Who and what is socialist?

Lenin had to see imperialist owned, underdeveloped nations as the possible future for revolutions, given the failure of Germany (and other developed nations) after WW1. Now we see the breaking-up of the developed, but decaying imperialist nations, under the condition of wars, external and internal, facing nukes and climate disaster, and poverty, much of which can and will destroy humanity. The new socialism (the only alternative to any coherent system) has to fight in every pocket of possibility and their struggles, but understanding the global background that defines the international aspect of our lives. Socialism is the defence against our present systems, against the background grinding our lives with a vile capitalism and that transfigures the systems and the ordinary people who now change our lives.

Young people in the West are huge in numbers in the respect of interest in internationalism, of global activity and hostile to war in general.
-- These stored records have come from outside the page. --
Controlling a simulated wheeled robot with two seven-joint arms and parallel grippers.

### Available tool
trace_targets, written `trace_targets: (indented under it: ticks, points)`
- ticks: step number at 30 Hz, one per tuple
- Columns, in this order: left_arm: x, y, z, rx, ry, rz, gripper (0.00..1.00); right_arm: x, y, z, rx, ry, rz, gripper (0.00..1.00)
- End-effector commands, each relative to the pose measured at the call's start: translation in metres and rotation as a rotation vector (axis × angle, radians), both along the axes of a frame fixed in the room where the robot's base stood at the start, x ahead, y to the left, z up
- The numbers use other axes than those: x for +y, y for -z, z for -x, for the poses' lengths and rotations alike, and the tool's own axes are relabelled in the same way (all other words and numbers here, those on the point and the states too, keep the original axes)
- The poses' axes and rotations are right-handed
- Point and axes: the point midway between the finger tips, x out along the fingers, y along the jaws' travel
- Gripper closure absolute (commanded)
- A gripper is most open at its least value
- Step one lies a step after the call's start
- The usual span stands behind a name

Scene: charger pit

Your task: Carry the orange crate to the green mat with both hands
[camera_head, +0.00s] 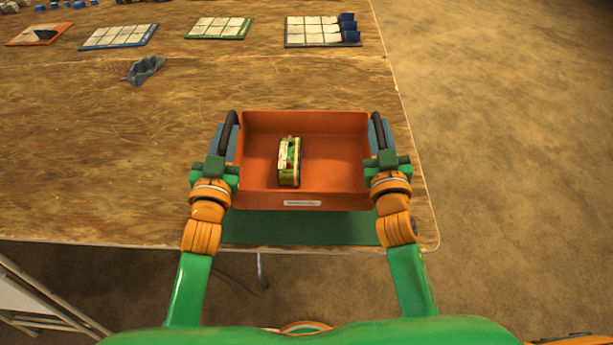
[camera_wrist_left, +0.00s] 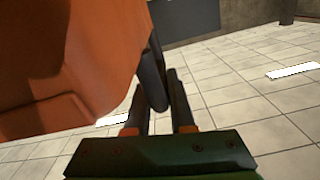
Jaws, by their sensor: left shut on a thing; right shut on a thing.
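The orange crate (camera_head: 345,200) is at the table's front right, open side up, with a white label on its near wall. A dark handle (camera_head: 229,132) is on its left side and another (camera_head: 383,130) on its right. My left gripper (camera_head: 222,160) is shut on the left handle; the left wrist view shows its fingers (camera_wrist_left: 158,92) at the dark handle beside the orange wall. My right gripper (camera_head: 386,157) is shut on the right handle. The green mat (camera_head: 300,229) shows below the crate's near wall; the crate hides the rest. I cannot tell whether they touch.
A small green and yellow item (camera_head: 289,165) is inside the crate. A crumpled grey cloth (camera_head: 145,70) lies at the table's back left. Several flat gridded boards, such as the blue one (camera_head: 119,37), lie along the back. The table's left middle is clear.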

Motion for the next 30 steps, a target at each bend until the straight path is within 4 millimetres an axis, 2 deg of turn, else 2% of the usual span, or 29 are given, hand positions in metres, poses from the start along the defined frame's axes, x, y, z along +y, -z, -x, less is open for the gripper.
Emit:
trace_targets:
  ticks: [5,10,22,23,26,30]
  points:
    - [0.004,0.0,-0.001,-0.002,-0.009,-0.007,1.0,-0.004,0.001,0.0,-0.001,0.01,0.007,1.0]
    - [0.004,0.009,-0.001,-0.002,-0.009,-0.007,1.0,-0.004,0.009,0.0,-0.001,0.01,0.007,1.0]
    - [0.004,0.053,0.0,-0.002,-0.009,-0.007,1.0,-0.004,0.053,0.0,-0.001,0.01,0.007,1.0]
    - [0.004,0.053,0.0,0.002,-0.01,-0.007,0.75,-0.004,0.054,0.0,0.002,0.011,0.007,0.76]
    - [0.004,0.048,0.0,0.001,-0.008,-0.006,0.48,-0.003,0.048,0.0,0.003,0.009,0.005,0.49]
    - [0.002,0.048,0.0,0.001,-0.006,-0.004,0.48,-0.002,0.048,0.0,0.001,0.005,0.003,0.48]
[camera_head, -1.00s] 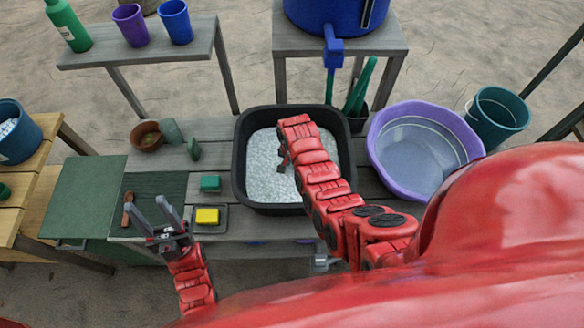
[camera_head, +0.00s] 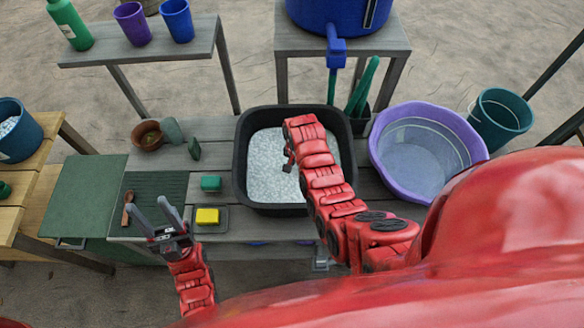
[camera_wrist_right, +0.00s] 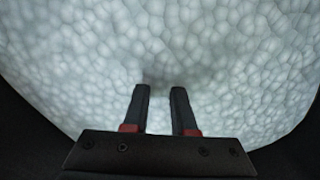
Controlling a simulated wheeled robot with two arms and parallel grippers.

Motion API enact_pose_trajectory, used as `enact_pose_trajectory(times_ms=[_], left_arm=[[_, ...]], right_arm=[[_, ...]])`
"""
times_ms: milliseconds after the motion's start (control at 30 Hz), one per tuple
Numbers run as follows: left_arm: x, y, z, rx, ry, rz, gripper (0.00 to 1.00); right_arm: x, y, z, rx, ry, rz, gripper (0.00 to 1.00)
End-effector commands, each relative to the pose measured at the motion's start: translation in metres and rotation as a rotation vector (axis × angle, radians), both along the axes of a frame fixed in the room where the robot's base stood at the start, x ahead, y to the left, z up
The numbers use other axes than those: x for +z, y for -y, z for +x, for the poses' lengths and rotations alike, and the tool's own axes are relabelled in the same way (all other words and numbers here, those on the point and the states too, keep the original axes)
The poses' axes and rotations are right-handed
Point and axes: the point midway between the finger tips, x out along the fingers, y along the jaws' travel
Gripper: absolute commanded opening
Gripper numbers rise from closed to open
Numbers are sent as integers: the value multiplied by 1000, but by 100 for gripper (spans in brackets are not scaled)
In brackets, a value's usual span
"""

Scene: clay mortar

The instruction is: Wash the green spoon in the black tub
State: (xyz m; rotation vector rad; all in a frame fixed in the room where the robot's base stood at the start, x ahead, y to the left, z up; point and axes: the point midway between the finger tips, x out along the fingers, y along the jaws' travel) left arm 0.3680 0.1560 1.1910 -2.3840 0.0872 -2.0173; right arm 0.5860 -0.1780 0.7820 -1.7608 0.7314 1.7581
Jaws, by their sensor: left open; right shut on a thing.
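The black tub (camera_head: 240,172) stands in the middle of the grey bench and is filled with whitish suds (camera_head: 268,165). My right gripper (camera_head: 289,160) reaches down into the tub. In the right wrist view its two fingers (camera_wrist_right: 160,92) are a little apart and their tips meet the suds (camera_wrist_right: 230,60). It is shut on a thing hidden below the foam, and no part of the green spoon shows there. My left gripper (camera_head: 157,208) is open and empty above the ribbed green draining board (camera_head: 170,187), left of the tub.
A purple basin (camera_head: 385,180) stands right of the tub. A yellow sponge (camera_head: 207,216) on a tray and a green block (camera_head: 211,183) lie to its left. Long green objects (camera_head: 362,88) stand in a dark holder behind it. A blue tank's tap (camera_head: 335,48) is at the back.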

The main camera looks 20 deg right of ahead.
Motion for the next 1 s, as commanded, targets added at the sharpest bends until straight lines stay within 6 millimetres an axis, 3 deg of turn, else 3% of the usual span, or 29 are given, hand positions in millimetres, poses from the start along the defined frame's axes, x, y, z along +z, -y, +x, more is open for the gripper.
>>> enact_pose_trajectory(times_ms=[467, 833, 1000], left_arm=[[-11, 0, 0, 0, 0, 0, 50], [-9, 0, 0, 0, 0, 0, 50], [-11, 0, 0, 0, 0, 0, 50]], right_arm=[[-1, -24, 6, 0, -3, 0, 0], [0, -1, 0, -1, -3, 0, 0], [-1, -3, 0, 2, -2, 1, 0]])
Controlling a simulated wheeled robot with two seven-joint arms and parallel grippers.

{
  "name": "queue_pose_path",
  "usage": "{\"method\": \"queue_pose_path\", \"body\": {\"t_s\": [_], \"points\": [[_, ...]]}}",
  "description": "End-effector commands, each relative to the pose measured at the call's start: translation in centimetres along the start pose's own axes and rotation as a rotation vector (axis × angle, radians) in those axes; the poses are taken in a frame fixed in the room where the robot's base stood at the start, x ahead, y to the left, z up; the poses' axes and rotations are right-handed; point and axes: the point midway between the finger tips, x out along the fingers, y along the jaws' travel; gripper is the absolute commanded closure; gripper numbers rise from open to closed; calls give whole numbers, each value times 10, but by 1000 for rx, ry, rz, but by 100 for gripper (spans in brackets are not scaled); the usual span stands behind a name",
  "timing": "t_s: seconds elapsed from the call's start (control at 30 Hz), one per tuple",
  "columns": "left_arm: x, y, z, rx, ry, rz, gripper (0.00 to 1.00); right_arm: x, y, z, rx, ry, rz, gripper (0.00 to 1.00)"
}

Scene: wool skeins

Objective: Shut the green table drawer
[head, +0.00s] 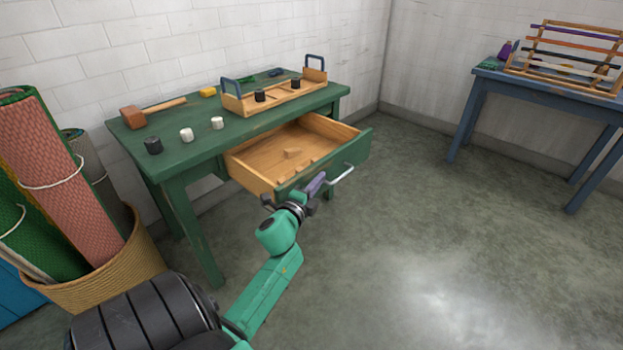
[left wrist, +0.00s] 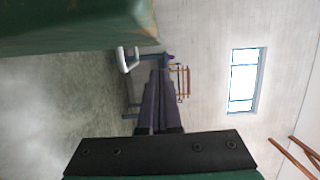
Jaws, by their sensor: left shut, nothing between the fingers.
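The green table (head: 200,145) stands against the brick wall in the head view. Its drawer (head: 266,166) is pulled out, with a bare wood inside holding a few small wooden pieces. The drawer's green front (head: 352,152) carries a pale bar handle (head: 342,175), which also shows in the left wrist view (left wrist: 127,60). My left gripper (head: 316,184) is shut and empty, close in front of the drawer front and left of the handle; I cannot tell if it touches. Its closed fingers (left wrist: 158,100) fill the middle of the left wrist view. My right gripper is not in view.
On the tabletop are a mallet (head: 135,116), several small black and white cylinders, and a wooden tray (head: 235,104) with blue handles. A basket (head: 125,262) of rolled rugs stands at the left. A blue table (head: 480,88) with a rack stands right. The floor between is clear.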

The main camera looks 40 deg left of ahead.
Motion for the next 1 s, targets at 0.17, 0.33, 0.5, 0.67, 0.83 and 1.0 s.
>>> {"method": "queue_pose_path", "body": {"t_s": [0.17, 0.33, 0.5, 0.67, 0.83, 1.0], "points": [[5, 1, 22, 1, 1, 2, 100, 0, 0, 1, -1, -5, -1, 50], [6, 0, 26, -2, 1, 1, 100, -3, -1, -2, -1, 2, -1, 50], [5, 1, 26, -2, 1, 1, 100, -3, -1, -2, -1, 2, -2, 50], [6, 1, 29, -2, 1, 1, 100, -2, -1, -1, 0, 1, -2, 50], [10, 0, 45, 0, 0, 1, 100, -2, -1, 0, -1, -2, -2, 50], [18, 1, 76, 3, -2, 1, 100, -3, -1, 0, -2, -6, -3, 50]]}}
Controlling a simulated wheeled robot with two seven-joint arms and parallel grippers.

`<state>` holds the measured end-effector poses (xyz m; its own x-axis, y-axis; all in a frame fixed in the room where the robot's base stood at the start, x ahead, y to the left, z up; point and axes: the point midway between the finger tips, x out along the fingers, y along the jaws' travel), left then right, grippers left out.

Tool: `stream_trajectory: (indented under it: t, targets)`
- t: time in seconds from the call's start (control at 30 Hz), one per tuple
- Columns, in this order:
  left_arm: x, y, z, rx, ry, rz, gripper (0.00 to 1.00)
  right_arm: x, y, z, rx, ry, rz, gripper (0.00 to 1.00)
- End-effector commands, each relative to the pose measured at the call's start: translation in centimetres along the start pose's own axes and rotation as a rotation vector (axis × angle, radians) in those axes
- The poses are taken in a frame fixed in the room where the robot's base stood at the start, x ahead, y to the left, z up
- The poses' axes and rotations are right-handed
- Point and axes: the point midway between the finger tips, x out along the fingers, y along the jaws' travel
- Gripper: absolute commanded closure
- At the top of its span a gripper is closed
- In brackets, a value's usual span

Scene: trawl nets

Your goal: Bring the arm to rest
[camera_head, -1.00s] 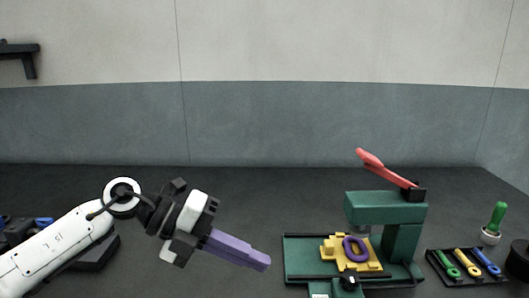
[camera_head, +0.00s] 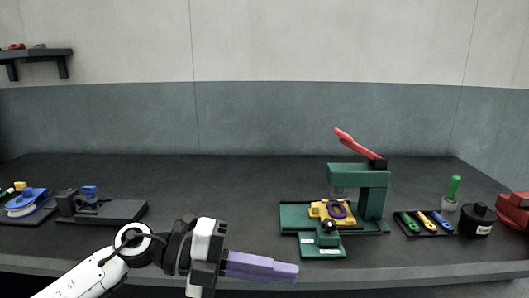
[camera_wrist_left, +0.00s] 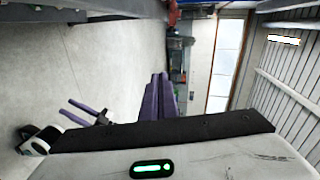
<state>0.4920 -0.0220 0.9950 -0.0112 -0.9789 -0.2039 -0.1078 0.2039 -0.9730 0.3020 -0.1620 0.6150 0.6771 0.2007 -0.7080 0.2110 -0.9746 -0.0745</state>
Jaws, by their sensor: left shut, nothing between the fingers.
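My left gripper (camera_head: 290,271) comes in from the lower left in the head view. Its purple fingers are together with nothing between them, in front of the table's front edge. In the left wrist view the same purple fingers (camera_wrist_left: 160,90) point away from the camera, side by side. My right gripper (camera_wrist_left: 85,110) shows in the left wrist view at the left, with two purple fingers spread apart and nothing seen between them. The head view does not show the right arm.
The dark table (camera_head: 230,190) carries a green press (camera_head: 372,200) with a red lever, a purple ring (camera_head: 338,210) on a yellow block, a tray of coloured tools (camera_head: 425,230), a black pot (camera_head: 477,221) and a black device (camera_head: 110,210). The table's middle left is clear.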

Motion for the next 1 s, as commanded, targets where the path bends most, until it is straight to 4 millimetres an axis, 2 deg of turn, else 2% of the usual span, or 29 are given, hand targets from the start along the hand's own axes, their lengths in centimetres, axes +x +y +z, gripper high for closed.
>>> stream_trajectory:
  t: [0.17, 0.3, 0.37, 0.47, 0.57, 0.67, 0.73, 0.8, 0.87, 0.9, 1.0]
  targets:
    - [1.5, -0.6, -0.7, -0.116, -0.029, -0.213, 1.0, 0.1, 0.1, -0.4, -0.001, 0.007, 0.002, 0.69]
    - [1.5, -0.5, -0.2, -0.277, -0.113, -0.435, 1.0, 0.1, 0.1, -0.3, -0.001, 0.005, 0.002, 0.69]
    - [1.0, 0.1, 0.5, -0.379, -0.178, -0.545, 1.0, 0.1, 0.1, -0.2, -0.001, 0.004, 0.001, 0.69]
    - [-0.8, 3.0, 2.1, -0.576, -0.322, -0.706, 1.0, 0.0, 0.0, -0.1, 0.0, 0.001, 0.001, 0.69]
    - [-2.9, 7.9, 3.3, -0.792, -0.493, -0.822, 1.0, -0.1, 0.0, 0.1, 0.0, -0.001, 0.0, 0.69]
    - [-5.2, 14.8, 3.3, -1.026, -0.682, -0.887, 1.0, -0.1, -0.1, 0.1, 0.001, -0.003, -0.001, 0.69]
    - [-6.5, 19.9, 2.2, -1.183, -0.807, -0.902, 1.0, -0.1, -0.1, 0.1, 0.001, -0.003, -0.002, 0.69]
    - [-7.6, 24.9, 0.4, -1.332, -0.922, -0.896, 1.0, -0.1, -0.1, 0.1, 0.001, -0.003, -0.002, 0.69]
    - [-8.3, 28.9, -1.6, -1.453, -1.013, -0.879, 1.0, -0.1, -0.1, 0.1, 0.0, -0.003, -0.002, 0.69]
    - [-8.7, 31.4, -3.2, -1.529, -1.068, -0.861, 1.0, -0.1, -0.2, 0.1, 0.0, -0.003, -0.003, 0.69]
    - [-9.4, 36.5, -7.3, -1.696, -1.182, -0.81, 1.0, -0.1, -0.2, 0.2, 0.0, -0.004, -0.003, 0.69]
The working classes and all those in poverty will see the word capitalism now as the critical end for change. The creation to build vast movements that join up together into a current charter, underlining the great and common changes that are needed to live and to build a new way. 

And how does that happen? We need the main focus on the real dangers, a different democracy now, right away, wherever we can set it up, and new different states in a new international. How can this be organised? When we make action. When we throw down the classes who rule and the racists and sexists are fought to a finish. When we organise to discuss at doors, build our way to speak and question in the crowd, act on the beginnings of collective chosen decisions and present and work on real democracy, the peoples decisions here and now and the connections across the nations. Action and movement needed now to let people see what can be what is next in the world.